**RECORD LIST:**
◇ ◇ ◇ ◇
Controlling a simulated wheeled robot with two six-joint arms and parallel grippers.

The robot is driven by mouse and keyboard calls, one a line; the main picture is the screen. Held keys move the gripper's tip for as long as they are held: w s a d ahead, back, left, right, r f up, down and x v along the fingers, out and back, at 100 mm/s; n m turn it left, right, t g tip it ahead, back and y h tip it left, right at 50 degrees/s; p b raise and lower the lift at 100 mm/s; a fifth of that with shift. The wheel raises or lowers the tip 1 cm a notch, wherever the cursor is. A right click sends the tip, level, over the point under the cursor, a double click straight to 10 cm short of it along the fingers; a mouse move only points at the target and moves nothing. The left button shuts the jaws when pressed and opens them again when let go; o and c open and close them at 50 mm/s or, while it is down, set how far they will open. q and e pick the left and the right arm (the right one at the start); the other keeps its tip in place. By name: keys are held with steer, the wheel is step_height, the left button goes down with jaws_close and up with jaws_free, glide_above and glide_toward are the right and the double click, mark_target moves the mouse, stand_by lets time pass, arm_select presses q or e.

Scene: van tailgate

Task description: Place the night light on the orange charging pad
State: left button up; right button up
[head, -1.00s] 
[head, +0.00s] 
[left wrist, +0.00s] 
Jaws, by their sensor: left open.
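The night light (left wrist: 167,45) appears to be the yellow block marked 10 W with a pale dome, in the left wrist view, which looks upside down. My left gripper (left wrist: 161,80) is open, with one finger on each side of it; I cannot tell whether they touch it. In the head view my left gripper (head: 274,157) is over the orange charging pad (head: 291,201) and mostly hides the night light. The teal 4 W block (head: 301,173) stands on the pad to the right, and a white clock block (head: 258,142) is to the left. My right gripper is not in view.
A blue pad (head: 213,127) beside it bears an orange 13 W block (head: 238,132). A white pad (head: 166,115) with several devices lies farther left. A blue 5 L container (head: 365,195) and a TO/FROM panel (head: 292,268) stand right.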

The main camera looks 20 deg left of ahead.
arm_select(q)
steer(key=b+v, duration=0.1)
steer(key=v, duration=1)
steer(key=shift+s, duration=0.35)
◇ ◇ ◇ ◇
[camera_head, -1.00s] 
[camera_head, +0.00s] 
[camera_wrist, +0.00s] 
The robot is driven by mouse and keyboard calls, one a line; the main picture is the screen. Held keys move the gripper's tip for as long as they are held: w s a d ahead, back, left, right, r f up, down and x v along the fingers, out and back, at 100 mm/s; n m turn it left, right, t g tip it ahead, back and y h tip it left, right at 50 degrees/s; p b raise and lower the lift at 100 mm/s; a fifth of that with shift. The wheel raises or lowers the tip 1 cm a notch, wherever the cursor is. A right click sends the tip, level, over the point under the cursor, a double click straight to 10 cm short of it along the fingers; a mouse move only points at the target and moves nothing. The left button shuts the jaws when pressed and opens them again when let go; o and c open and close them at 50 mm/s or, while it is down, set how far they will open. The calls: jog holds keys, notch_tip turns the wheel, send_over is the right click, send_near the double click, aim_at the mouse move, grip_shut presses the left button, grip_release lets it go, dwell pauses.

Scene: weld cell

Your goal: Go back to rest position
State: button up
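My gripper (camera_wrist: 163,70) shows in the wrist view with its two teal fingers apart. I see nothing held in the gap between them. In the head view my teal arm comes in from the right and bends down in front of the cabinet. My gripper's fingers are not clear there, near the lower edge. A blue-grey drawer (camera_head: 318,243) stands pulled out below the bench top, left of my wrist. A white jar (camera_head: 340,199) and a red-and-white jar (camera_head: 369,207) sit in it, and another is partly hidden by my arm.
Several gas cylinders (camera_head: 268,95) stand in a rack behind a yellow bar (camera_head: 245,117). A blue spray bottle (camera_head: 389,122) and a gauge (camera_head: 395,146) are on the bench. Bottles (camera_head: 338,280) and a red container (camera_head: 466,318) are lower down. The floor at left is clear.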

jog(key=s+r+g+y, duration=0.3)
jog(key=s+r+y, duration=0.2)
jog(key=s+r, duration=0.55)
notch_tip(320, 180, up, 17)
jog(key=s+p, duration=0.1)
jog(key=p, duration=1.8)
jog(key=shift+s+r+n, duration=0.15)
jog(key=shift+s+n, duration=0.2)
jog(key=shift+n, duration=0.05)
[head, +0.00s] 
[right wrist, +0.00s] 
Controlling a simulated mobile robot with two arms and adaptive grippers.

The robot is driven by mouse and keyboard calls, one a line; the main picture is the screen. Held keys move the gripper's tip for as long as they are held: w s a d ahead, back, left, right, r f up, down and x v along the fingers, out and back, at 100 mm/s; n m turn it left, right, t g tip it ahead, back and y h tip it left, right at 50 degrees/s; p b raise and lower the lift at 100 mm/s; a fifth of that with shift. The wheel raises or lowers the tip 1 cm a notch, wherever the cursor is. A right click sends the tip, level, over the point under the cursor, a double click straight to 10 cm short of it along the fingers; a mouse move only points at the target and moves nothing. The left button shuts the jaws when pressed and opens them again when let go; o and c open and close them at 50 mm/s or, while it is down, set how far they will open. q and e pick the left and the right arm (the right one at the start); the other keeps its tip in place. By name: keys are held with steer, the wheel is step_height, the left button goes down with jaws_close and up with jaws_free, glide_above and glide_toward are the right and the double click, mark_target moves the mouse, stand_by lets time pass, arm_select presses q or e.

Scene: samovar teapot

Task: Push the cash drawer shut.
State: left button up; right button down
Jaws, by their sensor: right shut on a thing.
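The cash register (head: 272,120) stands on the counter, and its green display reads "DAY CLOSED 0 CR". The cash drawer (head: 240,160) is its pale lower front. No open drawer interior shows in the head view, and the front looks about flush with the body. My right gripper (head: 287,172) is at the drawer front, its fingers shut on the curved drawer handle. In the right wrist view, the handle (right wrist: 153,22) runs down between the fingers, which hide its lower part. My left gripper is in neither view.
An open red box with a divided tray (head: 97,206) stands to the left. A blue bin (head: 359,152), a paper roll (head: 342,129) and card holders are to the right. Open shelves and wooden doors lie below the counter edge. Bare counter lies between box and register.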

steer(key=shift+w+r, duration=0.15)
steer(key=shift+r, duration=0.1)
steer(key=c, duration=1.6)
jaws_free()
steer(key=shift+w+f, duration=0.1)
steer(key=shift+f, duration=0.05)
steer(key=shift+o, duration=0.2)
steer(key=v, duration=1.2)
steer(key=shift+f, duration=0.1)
◇ ◇ ◇ ◇
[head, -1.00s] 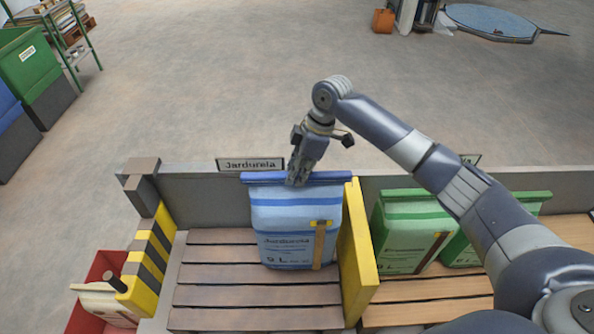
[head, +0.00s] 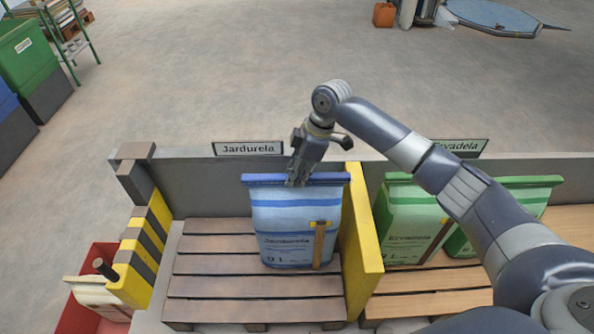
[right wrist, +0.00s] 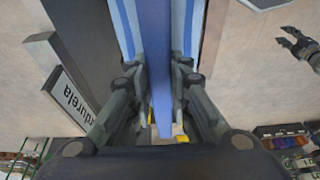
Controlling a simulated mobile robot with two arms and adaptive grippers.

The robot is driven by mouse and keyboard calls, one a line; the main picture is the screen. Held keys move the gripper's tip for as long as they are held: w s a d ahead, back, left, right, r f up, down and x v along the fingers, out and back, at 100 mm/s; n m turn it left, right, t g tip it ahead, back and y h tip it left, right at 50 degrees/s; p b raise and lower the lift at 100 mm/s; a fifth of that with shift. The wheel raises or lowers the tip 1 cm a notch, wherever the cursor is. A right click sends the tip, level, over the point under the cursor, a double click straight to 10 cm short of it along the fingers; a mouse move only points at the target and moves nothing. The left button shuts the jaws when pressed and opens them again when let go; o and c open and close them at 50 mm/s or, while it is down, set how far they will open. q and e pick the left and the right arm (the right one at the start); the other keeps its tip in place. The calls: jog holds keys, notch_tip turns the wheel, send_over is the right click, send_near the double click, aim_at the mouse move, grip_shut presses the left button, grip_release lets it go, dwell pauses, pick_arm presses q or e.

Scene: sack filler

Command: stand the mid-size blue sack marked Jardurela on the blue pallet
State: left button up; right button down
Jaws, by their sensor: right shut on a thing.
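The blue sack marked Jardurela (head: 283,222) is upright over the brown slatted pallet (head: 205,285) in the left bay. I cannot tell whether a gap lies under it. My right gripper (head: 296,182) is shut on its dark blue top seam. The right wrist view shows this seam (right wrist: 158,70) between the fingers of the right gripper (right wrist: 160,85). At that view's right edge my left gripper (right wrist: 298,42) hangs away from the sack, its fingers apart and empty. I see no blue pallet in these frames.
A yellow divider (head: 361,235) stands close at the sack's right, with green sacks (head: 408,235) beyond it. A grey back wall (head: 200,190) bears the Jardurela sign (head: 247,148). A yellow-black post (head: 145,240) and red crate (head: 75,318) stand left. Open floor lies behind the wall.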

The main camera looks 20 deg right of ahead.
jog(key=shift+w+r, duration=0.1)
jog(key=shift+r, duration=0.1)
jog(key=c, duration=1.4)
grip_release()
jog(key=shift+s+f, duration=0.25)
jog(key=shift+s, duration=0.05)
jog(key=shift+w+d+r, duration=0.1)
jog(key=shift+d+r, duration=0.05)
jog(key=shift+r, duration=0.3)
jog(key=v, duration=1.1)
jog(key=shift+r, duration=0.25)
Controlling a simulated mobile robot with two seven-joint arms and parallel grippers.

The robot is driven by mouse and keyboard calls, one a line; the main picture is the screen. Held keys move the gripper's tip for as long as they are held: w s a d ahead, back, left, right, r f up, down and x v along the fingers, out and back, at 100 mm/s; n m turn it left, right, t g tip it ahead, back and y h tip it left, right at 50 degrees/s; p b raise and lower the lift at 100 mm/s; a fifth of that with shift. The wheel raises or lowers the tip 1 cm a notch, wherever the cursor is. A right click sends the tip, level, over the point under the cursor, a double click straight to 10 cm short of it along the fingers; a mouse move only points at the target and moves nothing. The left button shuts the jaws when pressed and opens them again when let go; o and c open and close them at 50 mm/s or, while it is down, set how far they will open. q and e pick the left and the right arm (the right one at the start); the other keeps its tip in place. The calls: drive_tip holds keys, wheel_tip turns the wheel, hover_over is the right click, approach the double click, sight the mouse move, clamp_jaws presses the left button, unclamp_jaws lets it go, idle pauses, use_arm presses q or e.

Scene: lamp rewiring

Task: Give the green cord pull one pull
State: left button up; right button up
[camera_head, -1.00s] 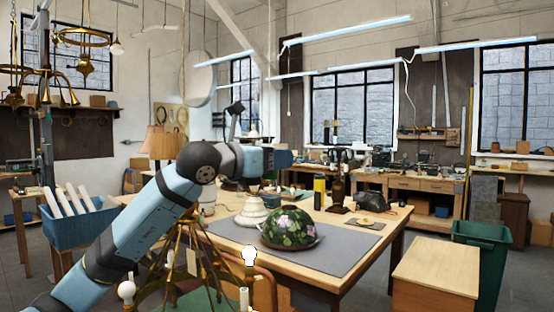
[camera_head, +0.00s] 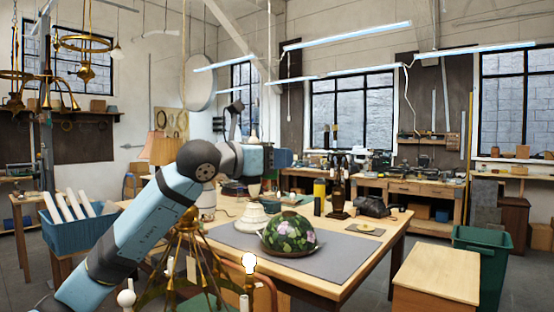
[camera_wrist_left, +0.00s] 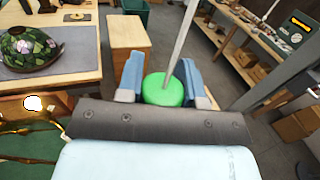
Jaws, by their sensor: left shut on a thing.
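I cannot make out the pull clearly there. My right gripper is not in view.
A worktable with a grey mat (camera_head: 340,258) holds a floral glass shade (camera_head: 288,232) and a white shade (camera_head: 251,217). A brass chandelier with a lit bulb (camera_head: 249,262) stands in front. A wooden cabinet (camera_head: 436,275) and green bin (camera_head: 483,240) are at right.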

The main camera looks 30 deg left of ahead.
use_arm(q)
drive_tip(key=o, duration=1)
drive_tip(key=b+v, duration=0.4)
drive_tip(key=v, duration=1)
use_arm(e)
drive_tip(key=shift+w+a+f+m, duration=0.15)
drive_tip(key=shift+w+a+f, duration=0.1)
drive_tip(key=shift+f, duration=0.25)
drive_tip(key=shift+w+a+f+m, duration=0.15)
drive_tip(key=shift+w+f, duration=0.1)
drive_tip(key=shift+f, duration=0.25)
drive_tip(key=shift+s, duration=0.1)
◇ ◇ ◇ ◇
**GOAL:**
Look for "arms" and pull out every line that has it.

**EXERCISE SOLUTION:**
Controlling a simulated wheeled robot with two six-joint arms and parallel grippers.
Controlling a simulated mobile robot with two arms and adaptive grippers.
Controlling a simulated mobile robot with two arms and adaptive grippers.
Controlling a simulated mobile robot with two seven-joint arms and parallel grippers.

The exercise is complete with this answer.